Which brings us back to the question, “is the sky really falling?” I think not, at least in this area. As I’ve noted before, one of the hallmarks, I think, of a bubble is the lack of market discipline. Do you remember when Palm Pilot was valued, for six long months, for more than its parent company? Thirty percent of something was worth more than sixty percent of the same thing. That’s “irrational exuberance” and that’s a bubble. And you could see it coming, if you looked. I don’t see that kind of blind euphoria in Greenwich, yet. Over-priced houses aren’t selling. Heck, even some well priced houses aren’t selling, and that’s because buyers are remaining cautious. They won’t over-pay for a muffler, or a house, because they aren’t counting on its price increasing wildly in the next year to bail them out.

Lucy Krasnor of Strategic Mortgage has culled average sales prices from our MLS data and her work should prove reassuring. Beginning in 1986, when the average house price was $650,000, that average has risen steadily and, mostly in a restrained fashion: 7.1% one year, 10.8% another, 4.2% another, and so forth. There are some notable exceptions, including 20000, the height of the tech boom, when prices gained 22.8%, 2001, which saw a drop of 10% and 2004, which witnessed a gain of 23.6%. The latter would, if continued, certainly give rise to the bubble theory but it is not continuing – prices seem to be flattening, which is good, long term. Greenwich has always seen its prices jump in certain periods — if memory serves, the same house on Bramble Lane that sold for $75,000 in 1972 sold two years later for $150,000—but then normalcy returns.
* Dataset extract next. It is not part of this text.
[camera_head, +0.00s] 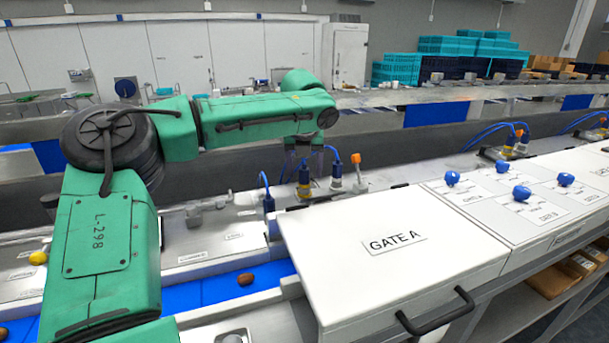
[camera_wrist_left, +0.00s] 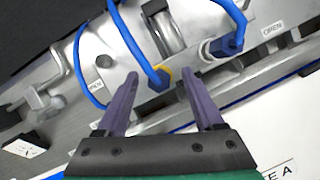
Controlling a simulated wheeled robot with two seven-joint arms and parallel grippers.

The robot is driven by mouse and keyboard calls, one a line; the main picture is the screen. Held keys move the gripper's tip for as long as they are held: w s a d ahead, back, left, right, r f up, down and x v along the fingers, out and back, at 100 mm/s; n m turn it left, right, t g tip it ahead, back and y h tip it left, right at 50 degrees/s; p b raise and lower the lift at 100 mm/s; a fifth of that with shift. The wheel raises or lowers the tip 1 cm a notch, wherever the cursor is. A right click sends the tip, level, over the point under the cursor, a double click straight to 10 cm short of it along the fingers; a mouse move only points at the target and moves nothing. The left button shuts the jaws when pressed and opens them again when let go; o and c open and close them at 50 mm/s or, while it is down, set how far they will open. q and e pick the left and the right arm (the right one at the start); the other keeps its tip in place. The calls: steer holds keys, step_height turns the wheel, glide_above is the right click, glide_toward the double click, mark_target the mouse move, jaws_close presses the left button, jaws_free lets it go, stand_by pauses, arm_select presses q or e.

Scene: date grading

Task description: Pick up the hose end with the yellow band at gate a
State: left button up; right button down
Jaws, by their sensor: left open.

Another point to consider is how many houses are being bought at one price, torn down or renovated and then returned to market a few years later. The average price in Riverside, for instance, may have doubled recently, but a good number of those houses are brand new, much larger replacements for the buildings that preceded them. That skews the average. Would I want to be a spec-house builder of a $6,000,000 house right now? Absolutely not (and I especially wouldn’t want to be the guy who’s putting up, on spec, a 15,000 sq.ft. house on Langhorne Lane). But neither do I think that the market for well built, well priced houses is in danger of collapsing. It is especially important now to position your house intelligently and not saddle it with an “in my dreams” price. If you do that, you’ll shine out from your competition and sell your house quickly and easily. There are still buyers out there, and there will be, I hope, for the foreseeable future. Don’t let Good Morning America tell you otherwise.

But Price it Right

I have now spent three consecutive Tuesdays looking at houses that are, in my opinion, wildly over-priced. What a waste of time. Over-pricing your house in this thin market borders on stupidity (okay, it crosses that border). You don’t need to set a fire-sale price, but be aware of what’s out there and don’t delude yourself that your house is unique. For all its charms, there are other houses out there just as nice, and many of them are less expensive.